[START]

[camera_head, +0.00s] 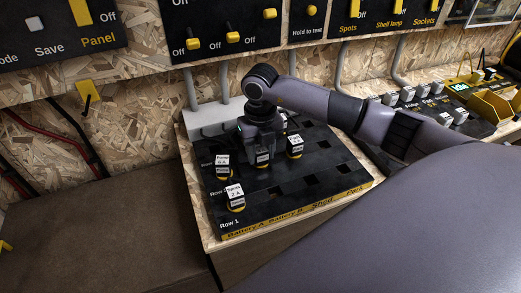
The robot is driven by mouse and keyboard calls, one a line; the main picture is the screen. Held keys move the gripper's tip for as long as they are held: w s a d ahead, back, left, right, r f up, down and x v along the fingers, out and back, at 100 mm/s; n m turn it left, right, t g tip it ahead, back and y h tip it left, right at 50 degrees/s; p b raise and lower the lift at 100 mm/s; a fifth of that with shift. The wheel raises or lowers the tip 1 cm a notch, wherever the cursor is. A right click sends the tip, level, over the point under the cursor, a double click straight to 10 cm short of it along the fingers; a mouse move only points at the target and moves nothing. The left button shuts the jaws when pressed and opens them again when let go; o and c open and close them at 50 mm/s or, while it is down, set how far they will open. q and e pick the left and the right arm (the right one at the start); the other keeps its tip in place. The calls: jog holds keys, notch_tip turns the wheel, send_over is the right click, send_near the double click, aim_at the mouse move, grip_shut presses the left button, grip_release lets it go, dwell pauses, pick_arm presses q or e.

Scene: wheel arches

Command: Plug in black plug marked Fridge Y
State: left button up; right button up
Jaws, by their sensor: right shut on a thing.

[END]

Written exercise
Reproduce the listing word for word and omit its pictures.

Final answer
[camera_head, +0.00s] 
The robot is driven by mouse and keyboard calls, one a line; the main picture is the screen. Held keys move the gripper's tip for as long as they are held: w s a d ahead, back, left, right, r f up, down and x v along the fingers, out and back, at 100 mm/s; n m turn it left, right, t g tip it ahead, back and y h tip it left, right at 50 degrees/s; p b raise and lower the lift at 100 mm/s; a fifth of that with shift. The wheel raises or lowers the tip 1 cm a notch, wherever the cursor is. A right click sends the tip, level, over the point under the cursor, a double click straight to 10 cm short of it along the fingers; a mouse move only points at the target and moves nothing. The left button shuts the jaws when pressed and opens them again when let go; o and c open and close them at 50 mm/s or, while it is down, set how far they will open. q and e pick the left and the right arm (the right one at the start); the other keeps its tip in place. The calls: jog holds keys, notch_tip turns the wheel, send_over is the right click, send_near the double click, aim_at the mouse move, grip_shut presses the left button, grip_release lets it go, dwell pauses, pick_arm presses q or e.

Scene: wheel arches

Command: Plug in black plug marked Fridge Y
State: left button up; right button up
Jaws, by their sensor: right shut on a thing.

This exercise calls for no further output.